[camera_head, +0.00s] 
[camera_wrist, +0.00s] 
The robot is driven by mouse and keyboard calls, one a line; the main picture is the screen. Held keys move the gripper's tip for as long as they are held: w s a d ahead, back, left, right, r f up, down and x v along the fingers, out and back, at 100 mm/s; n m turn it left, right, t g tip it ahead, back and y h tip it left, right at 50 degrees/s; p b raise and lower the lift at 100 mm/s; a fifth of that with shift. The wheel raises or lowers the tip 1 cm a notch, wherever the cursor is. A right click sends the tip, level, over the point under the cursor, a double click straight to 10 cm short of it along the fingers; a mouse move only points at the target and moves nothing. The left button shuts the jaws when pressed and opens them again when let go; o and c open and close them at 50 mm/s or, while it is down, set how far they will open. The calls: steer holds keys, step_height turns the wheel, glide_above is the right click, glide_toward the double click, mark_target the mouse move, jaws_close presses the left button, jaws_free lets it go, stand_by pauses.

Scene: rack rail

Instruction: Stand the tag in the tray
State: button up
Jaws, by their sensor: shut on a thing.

**Exercise details**
Reproduce the material precisely, including every line.

**Answer for the task**
[camera_head, +0.00s] 
[camera_wrist, +0.00s] 
The robot is driven by mouse and keyboard calls, one a line; the main picture is the screen. Held keys move the gripper's tip for as long as they are held: w s a d ahead, back, left, right, r f up, down and x v along the fingers, out and back, at 100 mm/s; n m turn it left, right, t g tip it ahead, back and y h tip it left, right at 50 degrees/s; p b raise and lower the lift at 100 mm/s; a fifth of that with shift. The wheel raises or lowers the tip 1 cm a notch, wherever the cursor is. A right click sends the tip, level, over the point under the cursor, a double click straight to 10 cm short of it along the fingers; a mouse move only points at the target and moves nothing. The left button shuts the jaws when pressed and opens them again when let go; o and c open and close them at 50 mm/s or, while it is down, set how far they will open. The calls: steer holds keys, step_height turns the wheel, glide_above is the right click, glide_toward the double click, mark_target the mouse move, jaws_close presses the left button, jaws_free lets it go, stand_by pauses.

Scene: rack rail

Instruction: Stand the tag in the tray
State: button up
Jaws, by their sensor: shut on a thing.

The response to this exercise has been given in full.